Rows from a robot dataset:
----
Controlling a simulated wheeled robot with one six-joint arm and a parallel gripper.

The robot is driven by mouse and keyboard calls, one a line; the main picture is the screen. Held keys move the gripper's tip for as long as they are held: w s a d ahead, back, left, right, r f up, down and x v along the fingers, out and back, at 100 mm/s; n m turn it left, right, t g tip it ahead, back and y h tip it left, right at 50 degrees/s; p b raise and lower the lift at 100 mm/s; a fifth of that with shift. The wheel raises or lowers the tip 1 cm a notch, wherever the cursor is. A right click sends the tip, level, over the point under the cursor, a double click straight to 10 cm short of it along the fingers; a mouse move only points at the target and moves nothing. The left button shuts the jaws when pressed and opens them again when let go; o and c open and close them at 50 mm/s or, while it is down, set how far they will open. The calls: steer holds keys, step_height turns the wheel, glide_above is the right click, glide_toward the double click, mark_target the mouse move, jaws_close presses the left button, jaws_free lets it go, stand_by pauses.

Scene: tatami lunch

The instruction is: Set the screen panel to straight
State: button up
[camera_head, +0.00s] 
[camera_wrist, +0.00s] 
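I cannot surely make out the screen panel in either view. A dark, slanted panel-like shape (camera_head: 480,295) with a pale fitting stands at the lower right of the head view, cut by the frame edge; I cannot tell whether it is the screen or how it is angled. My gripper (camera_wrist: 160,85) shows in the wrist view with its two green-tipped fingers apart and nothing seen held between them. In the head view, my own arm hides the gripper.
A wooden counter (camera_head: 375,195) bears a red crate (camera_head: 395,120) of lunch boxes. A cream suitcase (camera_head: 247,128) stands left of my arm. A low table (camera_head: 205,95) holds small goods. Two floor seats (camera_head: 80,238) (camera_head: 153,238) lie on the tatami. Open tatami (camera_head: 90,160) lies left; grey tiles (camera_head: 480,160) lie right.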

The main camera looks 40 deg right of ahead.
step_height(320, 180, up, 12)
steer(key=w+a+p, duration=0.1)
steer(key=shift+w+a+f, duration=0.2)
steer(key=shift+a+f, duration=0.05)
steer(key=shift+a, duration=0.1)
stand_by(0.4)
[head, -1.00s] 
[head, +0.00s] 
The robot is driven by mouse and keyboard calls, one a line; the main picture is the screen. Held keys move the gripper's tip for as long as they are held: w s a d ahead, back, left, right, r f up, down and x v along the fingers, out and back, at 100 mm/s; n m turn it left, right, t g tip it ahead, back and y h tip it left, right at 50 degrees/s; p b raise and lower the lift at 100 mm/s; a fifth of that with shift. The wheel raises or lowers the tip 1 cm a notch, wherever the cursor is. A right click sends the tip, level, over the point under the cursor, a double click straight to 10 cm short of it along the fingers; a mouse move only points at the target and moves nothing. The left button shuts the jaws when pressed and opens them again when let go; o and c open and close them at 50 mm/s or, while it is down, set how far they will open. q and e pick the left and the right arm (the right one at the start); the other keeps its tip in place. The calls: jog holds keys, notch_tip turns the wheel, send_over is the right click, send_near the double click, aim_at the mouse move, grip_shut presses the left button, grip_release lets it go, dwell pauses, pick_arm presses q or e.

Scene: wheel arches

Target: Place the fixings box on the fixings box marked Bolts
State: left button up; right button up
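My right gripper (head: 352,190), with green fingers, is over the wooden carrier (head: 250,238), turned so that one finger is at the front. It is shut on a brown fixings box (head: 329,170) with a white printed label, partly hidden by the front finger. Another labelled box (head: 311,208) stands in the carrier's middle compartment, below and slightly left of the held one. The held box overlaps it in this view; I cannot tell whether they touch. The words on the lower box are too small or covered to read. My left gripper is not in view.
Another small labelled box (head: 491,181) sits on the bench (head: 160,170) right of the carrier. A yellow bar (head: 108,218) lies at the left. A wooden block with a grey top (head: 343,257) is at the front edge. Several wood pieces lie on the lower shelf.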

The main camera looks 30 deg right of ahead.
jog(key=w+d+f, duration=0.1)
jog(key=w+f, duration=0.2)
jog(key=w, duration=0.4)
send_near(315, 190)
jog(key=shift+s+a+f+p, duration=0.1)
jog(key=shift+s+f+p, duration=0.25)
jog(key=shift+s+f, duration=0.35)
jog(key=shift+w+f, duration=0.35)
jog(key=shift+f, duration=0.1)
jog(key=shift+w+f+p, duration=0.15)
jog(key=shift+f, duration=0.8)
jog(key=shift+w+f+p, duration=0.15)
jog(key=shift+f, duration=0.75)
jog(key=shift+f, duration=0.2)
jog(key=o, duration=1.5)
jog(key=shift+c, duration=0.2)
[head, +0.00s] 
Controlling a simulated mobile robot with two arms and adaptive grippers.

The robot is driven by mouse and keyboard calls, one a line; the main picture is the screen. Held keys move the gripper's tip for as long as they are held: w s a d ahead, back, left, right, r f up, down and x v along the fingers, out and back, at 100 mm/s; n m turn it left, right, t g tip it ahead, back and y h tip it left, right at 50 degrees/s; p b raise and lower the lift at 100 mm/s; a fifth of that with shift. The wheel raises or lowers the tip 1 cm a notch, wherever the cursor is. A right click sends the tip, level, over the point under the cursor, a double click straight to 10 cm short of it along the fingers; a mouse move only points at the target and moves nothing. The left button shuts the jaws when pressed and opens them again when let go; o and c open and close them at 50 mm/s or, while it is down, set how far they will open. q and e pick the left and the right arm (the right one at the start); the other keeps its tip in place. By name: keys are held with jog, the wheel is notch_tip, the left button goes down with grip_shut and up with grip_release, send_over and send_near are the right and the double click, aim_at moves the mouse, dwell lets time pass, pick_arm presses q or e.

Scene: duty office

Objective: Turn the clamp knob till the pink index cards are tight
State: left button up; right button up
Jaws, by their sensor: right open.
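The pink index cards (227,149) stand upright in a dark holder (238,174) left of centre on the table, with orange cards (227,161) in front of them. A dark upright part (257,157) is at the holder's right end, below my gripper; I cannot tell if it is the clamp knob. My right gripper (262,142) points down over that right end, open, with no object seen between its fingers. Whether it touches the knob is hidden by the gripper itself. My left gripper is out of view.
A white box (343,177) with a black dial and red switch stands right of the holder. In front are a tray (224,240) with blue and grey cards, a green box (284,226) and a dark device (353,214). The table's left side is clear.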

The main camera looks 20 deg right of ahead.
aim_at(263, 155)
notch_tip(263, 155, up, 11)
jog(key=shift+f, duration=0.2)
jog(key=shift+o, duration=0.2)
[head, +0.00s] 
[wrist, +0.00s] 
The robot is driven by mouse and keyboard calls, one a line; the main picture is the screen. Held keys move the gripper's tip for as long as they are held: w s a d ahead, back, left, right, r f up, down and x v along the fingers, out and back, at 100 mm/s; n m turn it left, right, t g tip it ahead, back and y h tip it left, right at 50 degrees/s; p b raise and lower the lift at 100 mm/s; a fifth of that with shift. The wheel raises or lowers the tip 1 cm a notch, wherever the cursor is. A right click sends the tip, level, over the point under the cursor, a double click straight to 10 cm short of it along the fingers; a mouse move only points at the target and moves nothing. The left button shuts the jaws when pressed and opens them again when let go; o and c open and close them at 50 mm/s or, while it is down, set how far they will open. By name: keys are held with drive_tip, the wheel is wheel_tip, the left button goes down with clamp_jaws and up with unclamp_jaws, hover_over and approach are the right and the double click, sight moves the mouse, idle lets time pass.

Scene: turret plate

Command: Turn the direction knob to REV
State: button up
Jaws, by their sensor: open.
----
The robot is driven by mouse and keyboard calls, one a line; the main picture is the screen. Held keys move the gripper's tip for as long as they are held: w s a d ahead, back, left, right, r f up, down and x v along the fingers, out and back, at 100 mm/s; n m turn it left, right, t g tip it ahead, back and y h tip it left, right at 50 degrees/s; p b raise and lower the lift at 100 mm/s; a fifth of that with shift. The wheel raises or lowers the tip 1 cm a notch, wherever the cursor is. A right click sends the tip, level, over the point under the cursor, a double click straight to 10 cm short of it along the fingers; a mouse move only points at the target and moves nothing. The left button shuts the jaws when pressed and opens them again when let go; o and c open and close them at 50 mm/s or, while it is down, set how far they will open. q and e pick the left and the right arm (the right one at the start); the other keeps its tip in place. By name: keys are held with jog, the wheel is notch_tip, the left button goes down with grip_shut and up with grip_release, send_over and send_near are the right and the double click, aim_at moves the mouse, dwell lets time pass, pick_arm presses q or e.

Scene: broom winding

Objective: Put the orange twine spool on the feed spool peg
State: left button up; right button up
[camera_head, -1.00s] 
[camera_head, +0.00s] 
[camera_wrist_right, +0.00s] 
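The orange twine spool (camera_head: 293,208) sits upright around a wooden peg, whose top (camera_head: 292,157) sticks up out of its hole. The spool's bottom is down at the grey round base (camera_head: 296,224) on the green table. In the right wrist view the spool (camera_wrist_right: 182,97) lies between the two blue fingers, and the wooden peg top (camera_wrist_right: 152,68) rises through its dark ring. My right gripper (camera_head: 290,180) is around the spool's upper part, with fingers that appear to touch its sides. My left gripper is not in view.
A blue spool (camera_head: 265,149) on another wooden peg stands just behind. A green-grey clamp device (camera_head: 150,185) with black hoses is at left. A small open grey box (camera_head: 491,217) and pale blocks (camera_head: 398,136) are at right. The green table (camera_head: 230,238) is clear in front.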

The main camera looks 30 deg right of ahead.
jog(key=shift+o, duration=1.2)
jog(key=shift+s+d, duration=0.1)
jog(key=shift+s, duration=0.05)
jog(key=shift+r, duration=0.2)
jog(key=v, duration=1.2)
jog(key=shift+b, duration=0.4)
----
## Requirement
Begin with the line that has "Controlling a simulated wheeled" in the listing above and end after the line that has "Scene: tatami lunch"; output those lines exactly.

## Task response
Controlling a simulated wheeled robot with one six-joint arm and a parallel gripper.

The robot is driven by mouse and keyboard calls, one a line; the main picture is the screen. Held keys move the gripper's tip for as long as they are held: w s a d ahead, back, left, right, r f up, down and x v along the fingers, out and back, at 100 mm/s; n m turn it left, right, t g tip it ahead, back and y h tip it left, right at 50 degrees/s; p b raise and lower the lift at 100 mm/s; a fifth of that with shift. The wheel raises or lowers the tip 1 cm a notch, wherever the cursor is. A right click sends the tip, level, over the point under the cursor, a double click straight to 10 cm short of it along the fingers; a mouse move only points at the target and moves nothing. The left button shuts the jaws when pressed and opens them again when let go; o and c open and close them at 50 mm/s or, while it is down, set how far they will open. The calls: steer holds keys, step_height turns the wheel, glide_above is the right click, glide_toward the double click, mark_target the mouse move, jaws_close presses the left button, jaws_free lets it go, stand_by pauses.

Scene: tatami lunch

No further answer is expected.